Ella sabe que Juan Camilo, y cualquier recién llegado, no comprenderá nunca cómo era sentir el hedor de las aguas residuales flotando calle abajo, expulsadas por desagües que vertían la mierda, sin remordimientos, sobre aquellas grotescas casas y esas vidas apiladas sin esperanza. O cómo era vivir en una casa hecha de tablas, hojalata y, con mucha suerte, con alguna pared de ladrillo que apenas se sostenía. O cómo se acumulaban los muertos, cada vez más jóvenes, que semana tras semana aparecían en cualquier esquina, como si aquel fuera el único futuro seguro para muchos de aquellos chicos, en un territorio pudrido por el narcotráfico. Un rincón del mundo inmundo, feo y horrible. De esas palabras se tiñe el recuerdo de esta anciana colombiana.


Pero mientras el día apura sus últimas horas, las farolas recién estrenadas empiezan a iluminar las ahora pavimentadas calles y la treintena de recién construidos edificios de vivienda social que se elevan entre las aún humildes, pero reformadas, casitas de siempre, cuyas cloacas ahora surcan el subsuelo, lejos de la vista de los habitantes del barrio. Fuera, el calor primaveral de la noche antioqueña invita a muchos vecinos a salir a sus balcones a charlar, mientras un grupo de chavales aprovecha los rayos de sol moribundos para montar un improvisado partido de fútbol en plena calle, esquivando a los paseantes.

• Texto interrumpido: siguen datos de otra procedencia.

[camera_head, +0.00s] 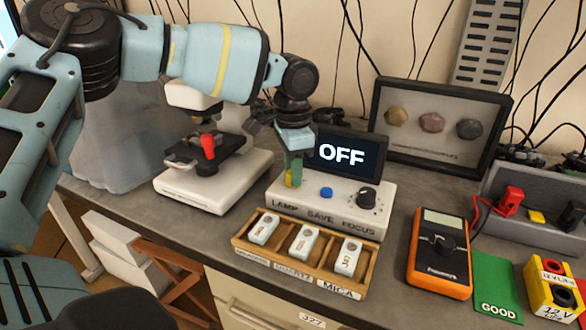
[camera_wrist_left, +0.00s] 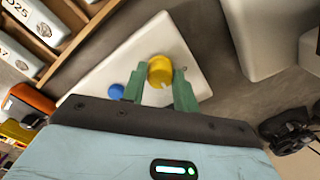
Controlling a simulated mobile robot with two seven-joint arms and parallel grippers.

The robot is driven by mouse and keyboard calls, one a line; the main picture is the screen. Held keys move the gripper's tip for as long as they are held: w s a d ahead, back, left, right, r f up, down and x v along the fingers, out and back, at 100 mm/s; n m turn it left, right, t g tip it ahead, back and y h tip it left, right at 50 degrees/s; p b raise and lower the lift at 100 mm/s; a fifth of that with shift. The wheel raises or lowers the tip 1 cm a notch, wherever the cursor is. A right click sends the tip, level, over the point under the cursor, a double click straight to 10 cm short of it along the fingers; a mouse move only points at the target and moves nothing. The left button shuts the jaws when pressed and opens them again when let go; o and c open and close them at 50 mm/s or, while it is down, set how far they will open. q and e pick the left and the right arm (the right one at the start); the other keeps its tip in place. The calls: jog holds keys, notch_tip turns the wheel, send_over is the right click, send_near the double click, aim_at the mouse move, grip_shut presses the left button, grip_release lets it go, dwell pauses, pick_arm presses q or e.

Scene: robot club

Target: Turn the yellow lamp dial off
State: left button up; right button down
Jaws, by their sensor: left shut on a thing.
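The yellow lamp dial (camera_head: 289,178) sits at the left end of a white control box (camera_head: 346,203), above the word LAMP. My left gripper (camera_head: 295,172) reaches down onto it and hides most of it in the head view. In the left wrist view the green fingers of the left gripper (camera_wrist_left: 159,86) are shut on the yellow dial (camera_wrist_left: 160,68), one finger on each side. A dark screen (camera_head: 343,155) at the back of the box reads OFF. My right gripper is not in view.
A blue button (camera_head: 326,193) and a black focus knob (camera_head: 367,198) are right of the dial. A white microscope (camera_head: 200,190) stands to the left. A wooden tray (camera_head: 262,262) with labelled slides lies in front; an orange multimeter (camera_head: 440,254) is to the right.

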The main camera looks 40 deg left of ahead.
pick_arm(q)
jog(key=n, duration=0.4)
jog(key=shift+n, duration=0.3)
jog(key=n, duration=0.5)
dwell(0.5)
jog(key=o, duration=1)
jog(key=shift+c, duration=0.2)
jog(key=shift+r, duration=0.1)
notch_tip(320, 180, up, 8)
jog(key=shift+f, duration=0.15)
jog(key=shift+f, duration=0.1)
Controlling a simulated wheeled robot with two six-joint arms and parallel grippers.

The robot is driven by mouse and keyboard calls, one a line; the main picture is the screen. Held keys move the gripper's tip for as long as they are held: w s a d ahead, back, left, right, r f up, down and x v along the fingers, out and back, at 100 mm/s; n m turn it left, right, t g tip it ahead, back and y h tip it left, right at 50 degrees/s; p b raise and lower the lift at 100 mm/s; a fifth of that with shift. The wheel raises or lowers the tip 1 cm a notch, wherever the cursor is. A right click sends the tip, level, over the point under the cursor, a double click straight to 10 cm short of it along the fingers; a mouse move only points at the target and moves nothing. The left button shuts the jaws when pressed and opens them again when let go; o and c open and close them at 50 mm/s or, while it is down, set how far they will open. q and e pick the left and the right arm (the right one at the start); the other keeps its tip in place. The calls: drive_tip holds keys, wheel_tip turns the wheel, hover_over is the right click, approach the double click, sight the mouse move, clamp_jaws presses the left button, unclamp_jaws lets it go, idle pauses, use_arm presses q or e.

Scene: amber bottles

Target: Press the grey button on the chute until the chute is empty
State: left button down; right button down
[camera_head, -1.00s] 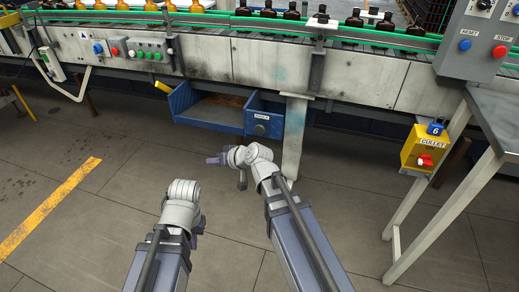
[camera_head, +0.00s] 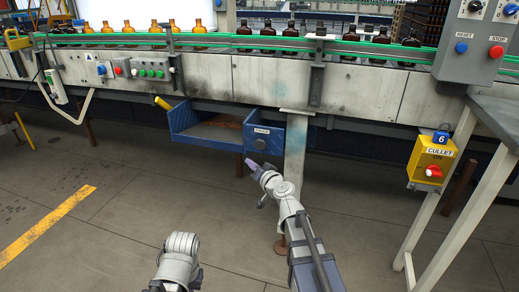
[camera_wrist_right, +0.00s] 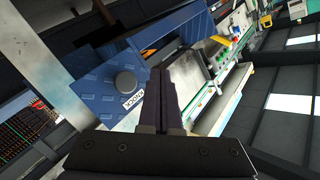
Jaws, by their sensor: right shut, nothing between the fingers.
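The blue chute (camera_head: 181,122) hangs under the conveyor. Something brown (camera_head: 228,121) shows inside it, and a bit of orange (camera_wrist_right: 148,52) shows in the right wrist view; I cannot tell what these are. The round grey button (camera_head: 260,145) is on the chute's blue front panel, below a small white label. It also shows in the right wrist view (camera_wrist_right: 125,83), left of the fingertips. My right gripper (camera_head: 249,163) is shut and empty, just below the button in the head view; contact is not visible. My left arm shows low, with its gripper out of view.
A pale support leg (camera_head: 296,150) stands right of the button, close to my right arm. A yellow cullet switch box (camera_head: 430,162) and a grey control box (camera_head: 478,45) are at the right. Amber bottles (camera_head: 268,35) line the conveyor. The floor in front is open.

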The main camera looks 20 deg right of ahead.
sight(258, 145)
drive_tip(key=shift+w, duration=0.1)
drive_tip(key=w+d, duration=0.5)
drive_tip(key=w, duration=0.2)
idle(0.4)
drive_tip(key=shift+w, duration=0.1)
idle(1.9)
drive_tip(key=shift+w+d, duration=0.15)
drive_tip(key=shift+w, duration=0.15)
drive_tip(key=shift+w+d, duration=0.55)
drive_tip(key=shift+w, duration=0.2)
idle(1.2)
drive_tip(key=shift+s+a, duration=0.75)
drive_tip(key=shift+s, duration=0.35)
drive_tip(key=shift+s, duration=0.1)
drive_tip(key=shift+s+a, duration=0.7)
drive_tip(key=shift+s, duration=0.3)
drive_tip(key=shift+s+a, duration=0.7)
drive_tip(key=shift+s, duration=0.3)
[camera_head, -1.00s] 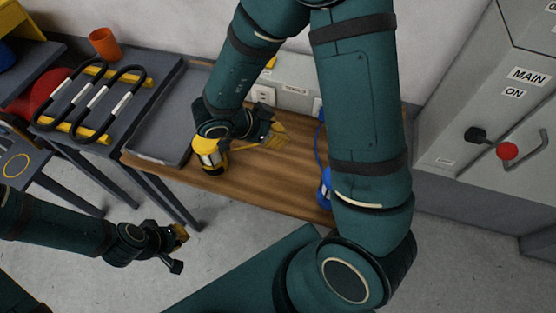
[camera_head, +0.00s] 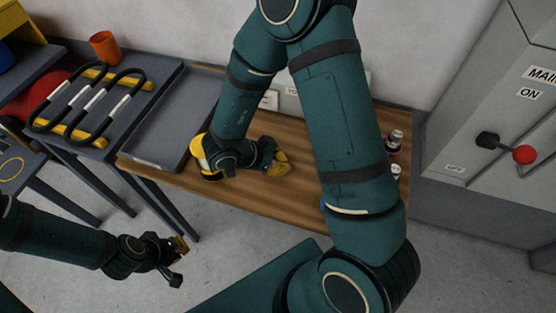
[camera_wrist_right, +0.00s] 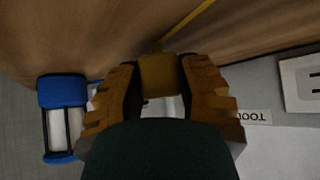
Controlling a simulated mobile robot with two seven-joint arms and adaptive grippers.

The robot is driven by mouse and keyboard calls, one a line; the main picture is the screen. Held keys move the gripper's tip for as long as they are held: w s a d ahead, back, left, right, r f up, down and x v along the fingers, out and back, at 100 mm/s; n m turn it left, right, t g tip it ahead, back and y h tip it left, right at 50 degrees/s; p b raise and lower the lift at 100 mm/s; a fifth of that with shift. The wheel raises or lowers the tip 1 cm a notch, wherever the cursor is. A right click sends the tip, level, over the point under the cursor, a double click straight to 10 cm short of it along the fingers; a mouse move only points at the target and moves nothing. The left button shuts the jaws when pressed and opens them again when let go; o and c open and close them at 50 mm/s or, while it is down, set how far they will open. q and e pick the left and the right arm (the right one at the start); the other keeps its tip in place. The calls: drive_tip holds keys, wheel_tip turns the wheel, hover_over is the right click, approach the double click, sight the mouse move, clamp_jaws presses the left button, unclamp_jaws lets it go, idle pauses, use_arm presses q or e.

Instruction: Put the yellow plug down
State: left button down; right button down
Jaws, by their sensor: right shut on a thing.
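My right gripper (camera_head: 282,165) is over the wooden bench (camera_head: 245,198), and its yellowish fingers also show in the right wrist view (camera_wrist_right: 160,98). It is shut on the yellow plug (camera_wrist_right: 158,75), a small dull-yellow block between the fingers. A thin yellow cable (camera_wrist_right: 190,24) runs up and right from near the plug. I cannot tell whether the plug touches the bench. A yellow, black and white device (camera_head: 205,158) stands left of the gripper, partly behind my arm. My left gripper (camera_head: 182,260) is empty, with its fingers apart, low in front of the bench.
A grey tray (camera_head: 160,158) lies at the bench's left end. A side table carries black handles and an orange cup (camera_head: 104,47). A blue device (camera_wrist_right: 62,92) shows in the wrist view. Cans (camera_head: 395,142) stand at the bench's right end. A lever cabinet (camera_head: 470,125) is at right.

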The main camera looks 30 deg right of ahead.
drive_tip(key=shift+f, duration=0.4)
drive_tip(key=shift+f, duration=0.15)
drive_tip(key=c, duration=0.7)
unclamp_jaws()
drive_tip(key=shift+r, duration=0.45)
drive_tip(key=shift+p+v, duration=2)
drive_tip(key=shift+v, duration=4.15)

Porque Fabiola sabe que de su recuerdo a hoy solo han transcurrido seis años. Por eso ella habla de milagro de Dios. Por eso ella no deja de mirar el barrio desde el balcón de su nueva casa, ensimismada, casi incrédula. Por eso ella sabe que ni Juan Camilo, ni cualquier otro recién llegado, serán capaces de entenderlo, por mucho que ella insista y se esfuerce en explicarlo una y otra vez, y las veces que haga falta. Aunque en realidad, mientras apoya su barbilla en el borde de su terraza, parece que fuera ella la que intentara acabar de comprenderlo del todo.